Source-critical employees are increasingly important in the age of AI
In a digital world where deepfakes and AI-generated images are becoming more convincing, fake profiles can be created in minutes and algorithms reward emotional posts, our immediate reactions are often the ones that are exploited. This can become a risk if we fail to stay critical of the information we take in. When there are no filters protecting us, we must sometimes act as a filter ourselves.
Source criticism has long been seen as an academic exercise. Something we learned at school, used when writing essays, and perhaps complained about when we had to cite sources correctly. But today, source criticism is not just schoolwork. In many ways, it has become a survival skill – for individuals, organisations and society as a whole.
As a producer of information security training, we see proof of this every day at Junglemap: the most advanced technical security systems in the world can fail if a person clicks the wrong link, trusts the wrong sender or reacts too quickly to an urgent message. In the end, much of security work comes down to exactly that – source criticism.
And here is an important insight for employers: it benefits everyone when employees are source-critical, not only at work but also in their everyday lives.
Because if we are honest, the line between private life and working life is not always as clear as it should be. Many people use the same phone for banking apps, social media and work email. We might browse privately on our work computer during lunch. Some people, even though they know they shouldn’t, use their work email to sign up for services. Password resets, delivery notifications and calendar invitations all arrive on the same device.
One click in private life can easily become an incident at work.
If we are unlucky, it does not stop at a private mistake. We might have used our work email to log in somewhere, reused passwords, or installed work apps on the same phone. Clicking on a fraudulent message could then mean that work-related information leaks, that an attacker gathers details to map us and the company for a targeted attack – or in the worst case gains a direct way into the organisation’s systems. Even if the message first arrived in a private inbox.
That is why source criticism in everyday life is becoming increasingly important for organisations as well. Someone who questions a sensational post in their private feed is hopefully also more likely to react sensibly to an unexpected email from “the CEO”. Someone who thinks about the purpose behind a dramatic headline is also better prepared to recognise a phishing attempt.

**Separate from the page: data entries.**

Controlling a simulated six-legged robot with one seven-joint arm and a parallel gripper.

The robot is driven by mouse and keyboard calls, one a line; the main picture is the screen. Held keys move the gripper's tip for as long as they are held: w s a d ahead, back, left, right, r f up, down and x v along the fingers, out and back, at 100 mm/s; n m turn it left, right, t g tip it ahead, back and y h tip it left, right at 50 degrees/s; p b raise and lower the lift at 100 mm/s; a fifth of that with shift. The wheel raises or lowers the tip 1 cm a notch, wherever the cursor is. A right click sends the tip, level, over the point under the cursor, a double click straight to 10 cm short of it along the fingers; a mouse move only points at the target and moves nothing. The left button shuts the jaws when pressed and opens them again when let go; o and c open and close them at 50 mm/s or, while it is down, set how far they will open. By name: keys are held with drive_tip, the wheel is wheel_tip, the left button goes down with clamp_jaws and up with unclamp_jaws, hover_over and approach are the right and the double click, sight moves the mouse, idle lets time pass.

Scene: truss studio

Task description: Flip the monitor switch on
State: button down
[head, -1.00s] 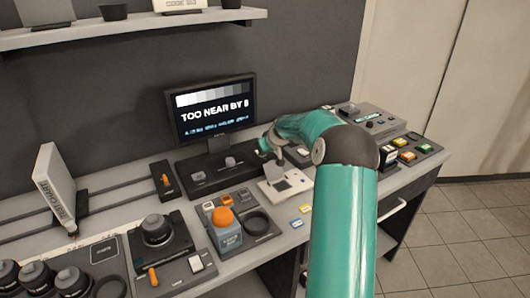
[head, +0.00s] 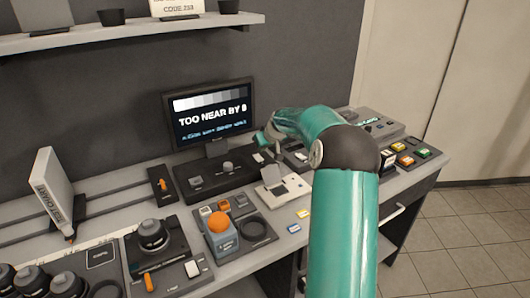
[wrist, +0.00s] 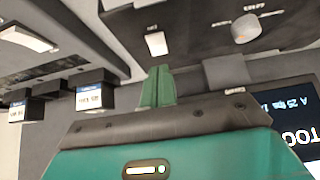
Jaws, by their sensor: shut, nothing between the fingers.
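A black console (head: 205,181) stands below the monitor. A small white rocker (head: 259,157) sits at its right end, and a grey knob (head: 227,166) is to the left of it. In the wrist view the white rocker (wrist: 155,43) lies just past my fingertips, with a grey knob (wrist: 245,28) on the same dark panel. The labels there are too blurred to read, so I cannot tell for sure that this is the monitor switch. My gripper (wrist: 159,70) is shut and empty, with its green fingers pointing at the rocker; contact is not clear. It also shows in the head view (head: 268,146).
The monitor (head: 211,113) behind is lit and reads "TOO NEAR BY 8". A pale box (head: 284,192) with its own switch is right below my gripper. Other control panels crowd the desk.

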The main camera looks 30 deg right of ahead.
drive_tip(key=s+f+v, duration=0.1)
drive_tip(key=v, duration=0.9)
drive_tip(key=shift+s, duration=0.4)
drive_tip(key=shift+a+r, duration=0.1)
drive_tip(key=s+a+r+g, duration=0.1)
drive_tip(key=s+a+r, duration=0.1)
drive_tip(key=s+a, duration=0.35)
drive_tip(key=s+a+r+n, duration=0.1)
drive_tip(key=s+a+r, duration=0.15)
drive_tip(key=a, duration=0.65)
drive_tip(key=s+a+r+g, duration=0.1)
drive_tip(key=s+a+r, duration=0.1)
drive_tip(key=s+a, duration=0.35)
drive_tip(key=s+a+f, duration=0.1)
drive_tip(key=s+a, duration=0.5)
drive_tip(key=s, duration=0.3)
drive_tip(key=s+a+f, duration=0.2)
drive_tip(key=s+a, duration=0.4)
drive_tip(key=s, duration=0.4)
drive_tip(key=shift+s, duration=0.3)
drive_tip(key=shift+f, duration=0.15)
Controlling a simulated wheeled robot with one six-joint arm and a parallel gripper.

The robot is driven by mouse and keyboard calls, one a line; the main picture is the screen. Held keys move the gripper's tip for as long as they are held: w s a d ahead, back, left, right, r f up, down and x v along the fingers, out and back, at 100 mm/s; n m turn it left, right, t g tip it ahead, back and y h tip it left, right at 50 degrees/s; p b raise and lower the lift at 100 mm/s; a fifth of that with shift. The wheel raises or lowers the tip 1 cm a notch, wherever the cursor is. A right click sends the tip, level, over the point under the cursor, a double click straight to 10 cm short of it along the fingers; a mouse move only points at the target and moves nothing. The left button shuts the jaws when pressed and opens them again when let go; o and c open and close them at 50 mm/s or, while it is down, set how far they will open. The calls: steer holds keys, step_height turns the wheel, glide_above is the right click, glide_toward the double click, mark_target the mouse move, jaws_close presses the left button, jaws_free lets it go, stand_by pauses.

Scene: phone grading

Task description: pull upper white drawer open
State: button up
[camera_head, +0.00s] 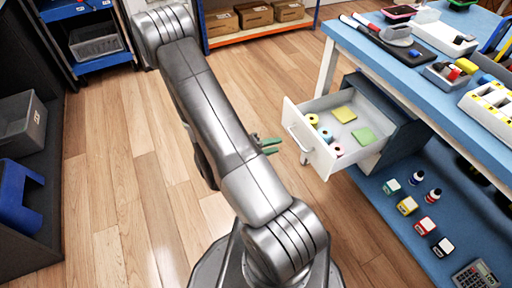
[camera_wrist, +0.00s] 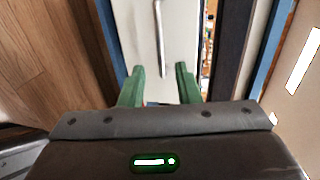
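The white drawer (camera_head: 321,157) under the blue-topped workbench stands pulled out, with yellow and green pads and several small rolls inside. Its bar handle (camera_head: 298,141) is on the front panel. My gripper (camera_head: 276,146) is just left of the handle, apart from it. In the wrist view, the green fingers of my gripper (camera_wrist: 160,70) are spread with nothing between them. The handle (camera_wrist: 159,38) shows beyond the fingertips, roughly in line with the gap, against the white front panel (camera_wrist: 178,45). No second white drawer can be made out.
The workbench top (camera_head: 358,43) holds phones, trays and tools. Bottles and small boxes stand on its blue lower shelf (camera_head: 385,215), with a calculator (camera_head: 476,275). A dark shelf with bins (camera_head: 20,125) is at left. The wooden floor left of the drawer is clear.

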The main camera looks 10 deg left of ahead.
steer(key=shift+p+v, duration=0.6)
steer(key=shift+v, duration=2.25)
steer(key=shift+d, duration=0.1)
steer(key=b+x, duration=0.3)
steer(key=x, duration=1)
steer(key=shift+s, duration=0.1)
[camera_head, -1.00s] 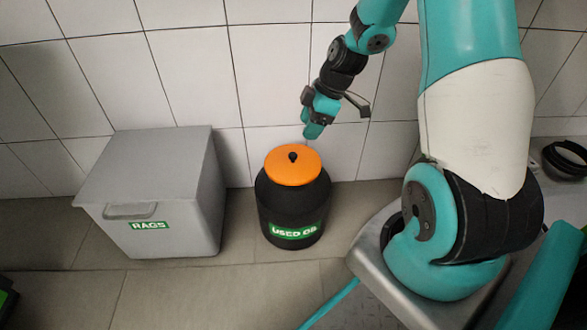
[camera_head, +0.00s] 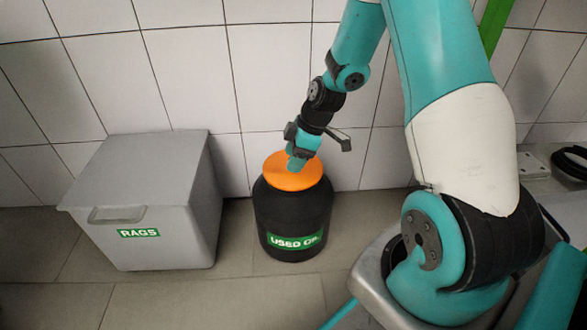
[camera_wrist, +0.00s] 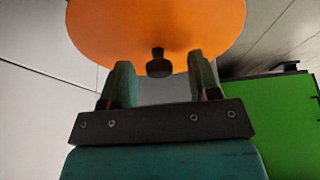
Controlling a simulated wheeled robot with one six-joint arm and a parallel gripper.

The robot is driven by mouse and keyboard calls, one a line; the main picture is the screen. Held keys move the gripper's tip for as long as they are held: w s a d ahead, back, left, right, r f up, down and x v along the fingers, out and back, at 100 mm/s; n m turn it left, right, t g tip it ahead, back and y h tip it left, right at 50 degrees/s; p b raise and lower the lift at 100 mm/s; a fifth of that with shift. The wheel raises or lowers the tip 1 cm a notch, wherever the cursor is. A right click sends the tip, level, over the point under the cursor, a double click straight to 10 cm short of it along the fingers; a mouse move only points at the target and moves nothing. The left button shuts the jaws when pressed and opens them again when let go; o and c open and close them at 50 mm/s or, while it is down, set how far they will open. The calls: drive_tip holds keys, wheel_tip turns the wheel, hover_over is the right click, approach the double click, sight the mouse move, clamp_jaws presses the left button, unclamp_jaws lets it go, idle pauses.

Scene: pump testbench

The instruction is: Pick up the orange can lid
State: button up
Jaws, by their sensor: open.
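The orange can lid (camera_head: 290,178) is a round disc on top of the black can (camera_head: 292,218) labelled as used oil. In the wrist view the lid (camera_wrist: 155,28) fills the upper middle, with its small black knob (camera_wrist: 159,64) pointing toward my gripper. My gripper (camera_head: 295,164) is over the lid in the head view and hides the knob there. In the wrist view its two fingers (camera_wrist: 160,78) are open, one on each side of the knob. I cannot tell whether the fingertips touch the lid.
A grey bin labelled RAGS (camera_head: 145,203) stands on the floor left of the can, with a gap between. A white tiled wall (camera_head: 180,70) is close behind. A green object (camera_wrist: 272,118) shows at the right of the wrist view.

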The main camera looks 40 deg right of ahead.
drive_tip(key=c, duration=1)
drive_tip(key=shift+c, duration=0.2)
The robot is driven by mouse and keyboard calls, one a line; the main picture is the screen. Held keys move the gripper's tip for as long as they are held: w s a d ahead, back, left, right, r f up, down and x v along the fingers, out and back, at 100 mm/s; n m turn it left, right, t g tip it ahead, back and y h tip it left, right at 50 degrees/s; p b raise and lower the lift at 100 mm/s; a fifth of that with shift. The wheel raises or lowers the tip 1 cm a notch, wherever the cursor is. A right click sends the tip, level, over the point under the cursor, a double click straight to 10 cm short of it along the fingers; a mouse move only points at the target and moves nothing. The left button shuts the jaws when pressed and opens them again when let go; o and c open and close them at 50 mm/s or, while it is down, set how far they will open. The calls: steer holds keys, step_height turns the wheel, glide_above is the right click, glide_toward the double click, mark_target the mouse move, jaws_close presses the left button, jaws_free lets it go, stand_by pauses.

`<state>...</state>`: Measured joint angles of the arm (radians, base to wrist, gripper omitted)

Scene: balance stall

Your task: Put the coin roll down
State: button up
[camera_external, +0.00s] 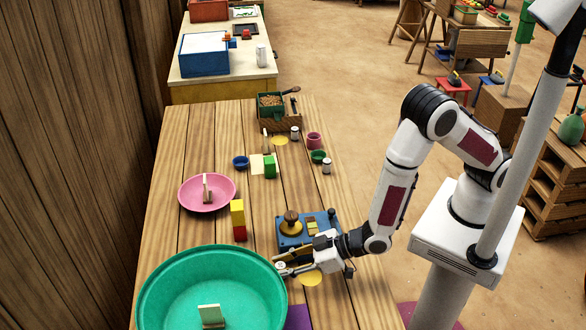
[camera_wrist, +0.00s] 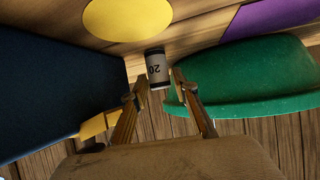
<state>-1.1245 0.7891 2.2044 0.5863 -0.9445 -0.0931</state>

Source criticism is not just a skill. It is a way of thinking.
Source Criticism Day
So why all this talk about source criticism? March 13th marks Source Criticism Day in Sweden. Although the initiative is aimed at the general public, it is also something employers can benefit from highlighting. Today, the classic pillars of source criticism perhaps are no longer enough:
- authenticity (is the source really what it claims to be?)
- proximity (how close in time is the source to the event it describes?)
- bias (does the author have any hidden motives?)
- dependence (is this a first-hand source, or does it rely on another source?)
These questions are still relevant – but the landscape has changed.
Today we also need to ask:
- Is the content manipulated or AI-generated?
- Who benefits if I react strongly to this?
- Is the message meant to inform me, or to trigger a reaction?
- Is it real material that has been placed in the wrong context?
In today’s attention economy, the most dangerous thing is not always a lie. It can be something that is true but taken out of context. It can be real material used in a misleading way. And above all, it can be emotional content – the kind that makes us react before we have time to think.
That is why Junglemap summarises much of our security work through the STAR model:
Stop. Think. Ask. React.
- Stop – pause.
- Think – what am I actually seeing or reading?
- Ask – can I check this with another source or colleague?
- React – only then do I take action.
This applies just as much to a private text message as to an invoice in your inbox. For employers, it is not only about avoiding incidents. It is about building a culture where employees feel comfortable asking questions, double-checking and asking for a second opinion. A culture where it is perfectly acceptable to say: “This seems a bit strange, can you confirm it?”
Source criticism is not about distrust. It is about being aware of risks. In the age of AI, technology is moving faster than ever. But our greatest strength is still the same: the ability to pause and think.
When there are no other safeguards, we sometimes have to be the filter ourselves.